Abercrombie & Fitch: Cameras aren't actively monitored. Only LP is regular staff, but usually only store managers call police or mall security. Staff sometimes counts fitting room items. A&F has a strict policy not to chase lifters, but they will call police or mall security. Often times they won't press charges and will just ask for merchandise to be returned. Fairly easy.

American Eagle: Won't chase, and cameras aren't actively monitored. Staff usually count fitting room items, and fitting rooms are locked until you request one. They will prosecute if caught, but the only LP measures they take are calling police or mall security. Fairly easy.

Armani: Has a small staff-customer ratio, and lifting is almost impossible. Cameras are actively monitored, and staff follows customers around almost ubiquitously (just so they don't have to search for a salesperson when they have a question or need help with something). Near impossible.

Banana Republic: Hardest of all the GAP Inc. stores. Has staff who is generally dedicated, and who will usually monitor cameras.
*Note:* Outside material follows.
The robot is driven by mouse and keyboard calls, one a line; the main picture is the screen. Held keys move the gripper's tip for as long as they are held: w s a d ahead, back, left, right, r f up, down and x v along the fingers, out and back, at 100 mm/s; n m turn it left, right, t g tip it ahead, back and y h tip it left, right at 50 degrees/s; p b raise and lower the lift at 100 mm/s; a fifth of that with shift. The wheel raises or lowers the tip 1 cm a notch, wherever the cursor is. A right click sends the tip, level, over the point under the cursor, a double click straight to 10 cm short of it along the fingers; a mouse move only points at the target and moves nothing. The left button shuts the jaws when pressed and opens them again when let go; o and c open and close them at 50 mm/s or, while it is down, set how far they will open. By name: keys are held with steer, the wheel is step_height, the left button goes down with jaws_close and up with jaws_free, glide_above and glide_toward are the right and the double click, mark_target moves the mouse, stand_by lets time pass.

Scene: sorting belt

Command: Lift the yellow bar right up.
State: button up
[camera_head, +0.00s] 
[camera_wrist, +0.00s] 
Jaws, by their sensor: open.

Tagging is frequent so be careful and only conceal in dressing rooms. Will often chase, prosecute, and ban. They usually call police and mall security.

Barnes & Noble: Uses RFID tags on products over $40, all electronics, most manga, and most hardcover books. Cameras are not actively monitored, but will be checked after a theft has occurred. Store managers are the only ones who have the authority to call police. Store managers are the only staff who can trail shoplifters, but they will give aggressive customer service if they suspect you. They won't chase you, and will simply call to you from the door and ask you to come back inside. If you refuse, they will try to get your license plate number. Gifts, journals, trinkets, moleskines, paper blanks, and art supplies are never tagged. If you're being followed, staff will back off every few minutes to allow you to dump the merchandise. Try to conceal in the kids section, as there are no cameras usually. Very easy store, but not for beginners.

Bath & Body Works: No LP, and cameras aren't actively monitored. The stores are small and have many employees mostly concentrated at the counters except for a greeter who helps customers with questions. They don't prosecute, but they call mall security and will let them determine if police will be called. This is a store only good for small lifts, and then leaving quickly.

Bed, Bath, and Beyond: Stores vary. While cameras are usually monitored, and LP exists regionally, tall shelves and big displays make concealment much easier. Will chase, prosecute, and ban.

Best Buy: One of the most dangerous stores for a shoplifter. Has actively monitored PTZ cameras, and a stationary guard at all exits who monitors cameras and checks all receipts. They will call police immediately and will prosecute to the fullest extent of the law. Staff can follow you into the restroom. Almost impossible.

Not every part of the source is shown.